Anderson has written a powerful and poignant novel about the effects of war on soldiers, the way that they try to cope and the impact that it has on the family and friends left behind. Hayley had hoped that settling down would help her father deal with his PTSD, but he is unable to hold a job, has terrible nightmares and even blackouts. In vivid language, she describes just what it is like to remember the awful things that happen during war while helping the reader to understand what it is like to live with someone who has such dreadful memories.

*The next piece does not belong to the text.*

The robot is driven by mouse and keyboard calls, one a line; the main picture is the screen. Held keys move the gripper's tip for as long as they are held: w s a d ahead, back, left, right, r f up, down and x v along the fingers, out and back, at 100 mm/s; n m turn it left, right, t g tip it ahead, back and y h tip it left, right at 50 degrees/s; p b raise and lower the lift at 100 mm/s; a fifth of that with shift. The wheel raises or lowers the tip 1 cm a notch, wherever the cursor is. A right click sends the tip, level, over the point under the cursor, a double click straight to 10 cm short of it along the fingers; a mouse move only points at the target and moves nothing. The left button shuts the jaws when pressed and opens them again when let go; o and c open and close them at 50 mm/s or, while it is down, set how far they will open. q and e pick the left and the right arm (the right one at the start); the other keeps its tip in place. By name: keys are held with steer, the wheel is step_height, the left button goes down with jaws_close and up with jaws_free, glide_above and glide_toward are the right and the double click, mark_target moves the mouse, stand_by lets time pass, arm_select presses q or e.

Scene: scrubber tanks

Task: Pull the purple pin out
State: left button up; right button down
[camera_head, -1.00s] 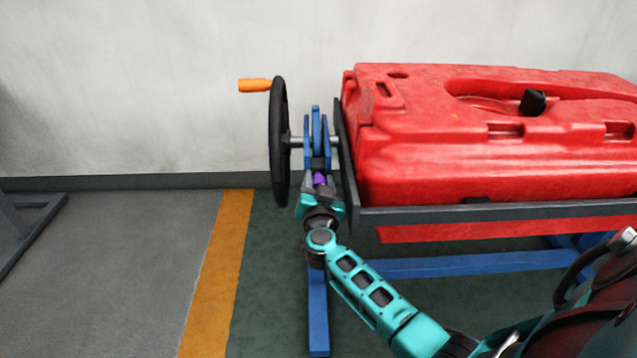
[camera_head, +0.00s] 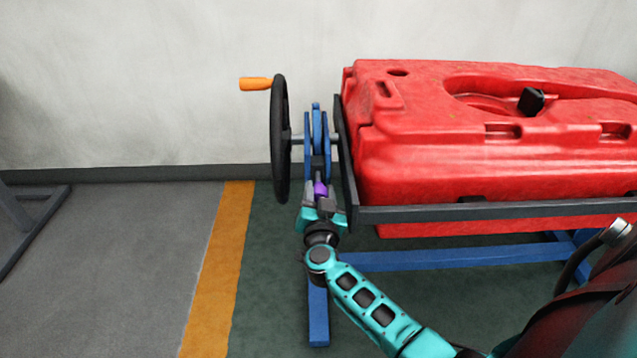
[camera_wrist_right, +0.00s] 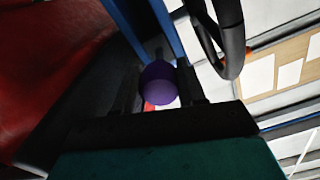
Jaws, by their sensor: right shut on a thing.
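The purple pin (camera_head: 320,189) shows at the front of the blue bracket (camera_head: 317,140), between the black handwheel and the red tank's frame. In the right wrist view the purple pin (camera_wrist_right: 158,84) is a rounded purple end between the two dark fingers. My right gripper (camera_head: 320,193) is shut on the purple pin, coming from the front and below. The pin's far part is hidden by the bracket and fingers. My left gripper is not in view.
A black handwheel (camera_head: 281,140) with an orange handle (camera_head: 256,84) stands left of the bracket. The red tank (camera_head: 480,140) rests in a grey frame (camera_head: 480,212) on the right. Open floor with an orange stripe (camera_head: 217,270) lies to the left.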

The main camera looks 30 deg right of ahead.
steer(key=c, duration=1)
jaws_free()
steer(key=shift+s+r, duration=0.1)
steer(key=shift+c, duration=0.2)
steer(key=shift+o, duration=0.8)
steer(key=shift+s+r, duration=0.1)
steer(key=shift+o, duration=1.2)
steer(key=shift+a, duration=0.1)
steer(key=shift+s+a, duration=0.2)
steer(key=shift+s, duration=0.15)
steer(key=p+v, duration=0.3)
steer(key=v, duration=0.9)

As Hayley begins to realise that she has suppressed many memories from her childhood: Gracie the girl who lived down the road, a grandmother who loved her and a stepmother who left, the reader is left pondering the nature of memory and how it can be distorted by people who are struggling to survive.
Hayley's plight with trying to help her father, her struggle to fit into school, her sarcastic remarks to teachers and her tenuous relationship with Finn, who appears to be very easy-going, are all portrayed brilliantly for the reader. As Hayley gets to know Finn and her friend Gracie better, she realises that things can be tough for many kids - Gracie's family is going through a nasty divorce and Finn's sister is a drug addict, whose attempts at rehab have broken up the family and used up all their money. However there is hope that things will become better if only trust can be established and help accepted. Hayley's loyalty to her father is tried and she needs to find forgiveness for the abandonment by Trish when she was young.
This is an outstanding novel with tough themes that are relevant to teens. It is also a compulsive read. Teacher's notes are available.